I am also reminded of a story from my career in microfinance. Many years ago, I was taking a delegation of business school professors to Guatemala. On one of our visits to microenterprises, we met with Esperanza, a tiny woman of Mayan descent who made shoes in a corner of her one room house with a dirt floor.
Esperanza welcomed us in and proudly showed us her businesses, which probably produced 20 pairs of shoes a week. After a few minutes, one of the professors asked me to translate “Can you ask her what her unit cost of production is?”
I turned to him and said, “No I can’t do that. She will be embarrassed in front of their two daughters because she doesn’t know.”
He insisted persistently, until apologetically I asked: “Dona Esperanza, this professor from the north wants to know if you know — if you can tell him what your unit cost of production is.”
She looked up at him, and answered with a strong, assured voice, “Of course I know, it is 18 quetzales (Guatemalan currency) a pair, and please come and I will show how much it is at each step of production.”
I felt so humbled, but I was also thrilled! This woman, with a little capital, was able to do things she never before imagined. She didn’t have formal training, but she figured out how to create and sell a product – at a profit. Her sense of self-worth, of dignity, of empowerment spilled over into the roles her daughters, as she juggled running a business and taking care of them.
To this day, I imagine her mentoring other young women in her community, perhaps taking the lead in demanding water and sanitation facilities from the Municipality, and telling her daughters that of course they should go to college, even though she didn’t finish the third grade.

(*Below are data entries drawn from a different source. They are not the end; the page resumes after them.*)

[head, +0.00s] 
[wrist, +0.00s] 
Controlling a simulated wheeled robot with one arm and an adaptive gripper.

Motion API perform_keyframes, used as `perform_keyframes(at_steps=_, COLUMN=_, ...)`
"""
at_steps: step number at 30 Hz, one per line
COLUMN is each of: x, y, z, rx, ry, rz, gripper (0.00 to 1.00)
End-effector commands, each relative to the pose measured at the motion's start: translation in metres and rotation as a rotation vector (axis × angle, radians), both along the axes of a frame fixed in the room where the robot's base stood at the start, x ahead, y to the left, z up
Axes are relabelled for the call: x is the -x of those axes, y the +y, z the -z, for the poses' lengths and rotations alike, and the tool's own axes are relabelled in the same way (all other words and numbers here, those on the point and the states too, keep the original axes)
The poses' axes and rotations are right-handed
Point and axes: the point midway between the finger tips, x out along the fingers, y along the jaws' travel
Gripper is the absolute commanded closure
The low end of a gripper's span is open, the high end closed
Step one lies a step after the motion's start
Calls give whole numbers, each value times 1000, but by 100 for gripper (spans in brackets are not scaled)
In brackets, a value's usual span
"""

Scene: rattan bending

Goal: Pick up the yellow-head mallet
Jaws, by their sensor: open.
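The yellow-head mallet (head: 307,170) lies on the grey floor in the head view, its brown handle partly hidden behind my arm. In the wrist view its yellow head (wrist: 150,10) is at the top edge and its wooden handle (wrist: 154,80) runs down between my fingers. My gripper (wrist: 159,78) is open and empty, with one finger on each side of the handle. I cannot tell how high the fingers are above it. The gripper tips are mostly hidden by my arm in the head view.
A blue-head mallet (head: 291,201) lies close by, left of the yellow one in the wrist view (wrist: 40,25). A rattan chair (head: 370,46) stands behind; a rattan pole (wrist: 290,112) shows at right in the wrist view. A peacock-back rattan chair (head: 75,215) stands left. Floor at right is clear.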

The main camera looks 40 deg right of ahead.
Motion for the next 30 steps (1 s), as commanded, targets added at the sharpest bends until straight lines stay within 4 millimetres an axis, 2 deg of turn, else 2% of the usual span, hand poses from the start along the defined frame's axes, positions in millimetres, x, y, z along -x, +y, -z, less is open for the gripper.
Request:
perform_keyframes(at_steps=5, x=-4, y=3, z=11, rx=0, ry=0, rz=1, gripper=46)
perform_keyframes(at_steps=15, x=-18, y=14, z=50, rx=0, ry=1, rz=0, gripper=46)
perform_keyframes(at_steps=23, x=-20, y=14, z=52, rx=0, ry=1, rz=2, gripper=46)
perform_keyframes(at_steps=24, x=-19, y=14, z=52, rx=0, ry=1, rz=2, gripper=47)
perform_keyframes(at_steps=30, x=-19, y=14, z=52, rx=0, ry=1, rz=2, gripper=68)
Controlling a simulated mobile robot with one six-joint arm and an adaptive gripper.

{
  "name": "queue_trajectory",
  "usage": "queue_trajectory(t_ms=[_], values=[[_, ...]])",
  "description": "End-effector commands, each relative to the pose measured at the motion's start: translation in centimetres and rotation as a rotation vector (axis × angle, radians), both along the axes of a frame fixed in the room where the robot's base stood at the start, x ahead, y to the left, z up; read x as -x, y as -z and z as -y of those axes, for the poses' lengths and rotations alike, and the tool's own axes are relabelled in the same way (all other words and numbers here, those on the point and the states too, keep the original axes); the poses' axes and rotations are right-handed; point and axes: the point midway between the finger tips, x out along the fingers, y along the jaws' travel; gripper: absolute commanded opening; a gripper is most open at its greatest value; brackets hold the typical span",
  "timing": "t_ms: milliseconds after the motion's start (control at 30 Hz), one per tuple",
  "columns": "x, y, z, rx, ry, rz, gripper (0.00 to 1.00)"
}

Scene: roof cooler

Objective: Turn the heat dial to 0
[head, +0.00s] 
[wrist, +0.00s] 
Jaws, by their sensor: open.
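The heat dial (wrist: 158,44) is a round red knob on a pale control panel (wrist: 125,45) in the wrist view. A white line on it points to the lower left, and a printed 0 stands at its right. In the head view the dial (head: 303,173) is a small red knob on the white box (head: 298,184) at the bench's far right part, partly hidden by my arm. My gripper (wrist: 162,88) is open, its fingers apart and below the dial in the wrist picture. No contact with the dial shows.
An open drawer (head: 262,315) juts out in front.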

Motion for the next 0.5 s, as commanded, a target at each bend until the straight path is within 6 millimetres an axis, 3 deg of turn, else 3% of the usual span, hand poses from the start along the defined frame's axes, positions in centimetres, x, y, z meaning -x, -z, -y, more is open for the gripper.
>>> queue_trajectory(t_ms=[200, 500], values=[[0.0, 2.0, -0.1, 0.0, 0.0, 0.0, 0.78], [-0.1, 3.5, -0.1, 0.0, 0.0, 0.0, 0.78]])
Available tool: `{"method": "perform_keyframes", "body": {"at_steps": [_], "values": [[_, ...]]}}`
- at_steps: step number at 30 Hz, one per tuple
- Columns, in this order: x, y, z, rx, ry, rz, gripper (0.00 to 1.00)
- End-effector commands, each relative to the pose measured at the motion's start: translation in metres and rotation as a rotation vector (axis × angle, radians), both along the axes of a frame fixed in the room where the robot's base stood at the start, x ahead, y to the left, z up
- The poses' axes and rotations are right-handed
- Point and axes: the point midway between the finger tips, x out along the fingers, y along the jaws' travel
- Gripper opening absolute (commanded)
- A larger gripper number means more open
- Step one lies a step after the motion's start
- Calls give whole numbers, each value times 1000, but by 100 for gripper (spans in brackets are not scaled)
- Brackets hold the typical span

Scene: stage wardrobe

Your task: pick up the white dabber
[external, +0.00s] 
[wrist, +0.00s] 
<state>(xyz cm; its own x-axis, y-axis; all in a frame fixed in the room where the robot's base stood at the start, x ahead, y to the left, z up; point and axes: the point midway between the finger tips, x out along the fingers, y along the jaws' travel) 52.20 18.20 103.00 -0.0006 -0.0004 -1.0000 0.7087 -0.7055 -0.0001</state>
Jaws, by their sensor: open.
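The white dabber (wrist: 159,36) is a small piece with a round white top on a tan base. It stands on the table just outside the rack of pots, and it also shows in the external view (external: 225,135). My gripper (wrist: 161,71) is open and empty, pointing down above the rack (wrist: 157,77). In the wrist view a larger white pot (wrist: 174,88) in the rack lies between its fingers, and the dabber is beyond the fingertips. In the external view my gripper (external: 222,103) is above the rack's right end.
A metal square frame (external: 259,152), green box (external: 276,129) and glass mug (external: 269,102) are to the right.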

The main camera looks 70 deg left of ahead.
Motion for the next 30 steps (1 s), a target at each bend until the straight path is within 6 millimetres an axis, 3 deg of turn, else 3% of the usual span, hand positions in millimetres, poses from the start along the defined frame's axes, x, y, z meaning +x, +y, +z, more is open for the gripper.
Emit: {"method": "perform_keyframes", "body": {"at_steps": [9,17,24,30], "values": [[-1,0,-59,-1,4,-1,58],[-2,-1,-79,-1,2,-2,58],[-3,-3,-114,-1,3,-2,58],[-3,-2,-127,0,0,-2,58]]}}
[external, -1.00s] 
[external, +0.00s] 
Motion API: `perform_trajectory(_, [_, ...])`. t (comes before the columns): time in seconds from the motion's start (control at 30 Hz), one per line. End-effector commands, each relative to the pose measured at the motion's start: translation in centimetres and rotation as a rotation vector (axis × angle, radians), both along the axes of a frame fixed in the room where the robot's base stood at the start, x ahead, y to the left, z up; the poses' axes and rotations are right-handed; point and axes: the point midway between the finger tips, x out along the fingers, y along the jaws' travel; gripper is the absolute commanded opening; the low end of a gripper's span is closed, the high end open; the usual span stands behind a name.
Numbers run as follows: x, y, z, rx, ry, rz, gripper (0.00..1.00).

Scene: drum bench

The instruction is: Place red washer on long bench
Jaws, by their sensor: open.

Esperanza reminded me that I should never make assumptions about the capabilities or potential of the people I meet — more often than not they will surprise me, and not only that, they will likely have something important to teach me. But this is not just a sentimental anecdote. It also speaks to the power of the human spirit. That is why we are here, and it is why we will continue working to ensure that every person, vulnerable and otherwise, is valued for their capability and ingenuity.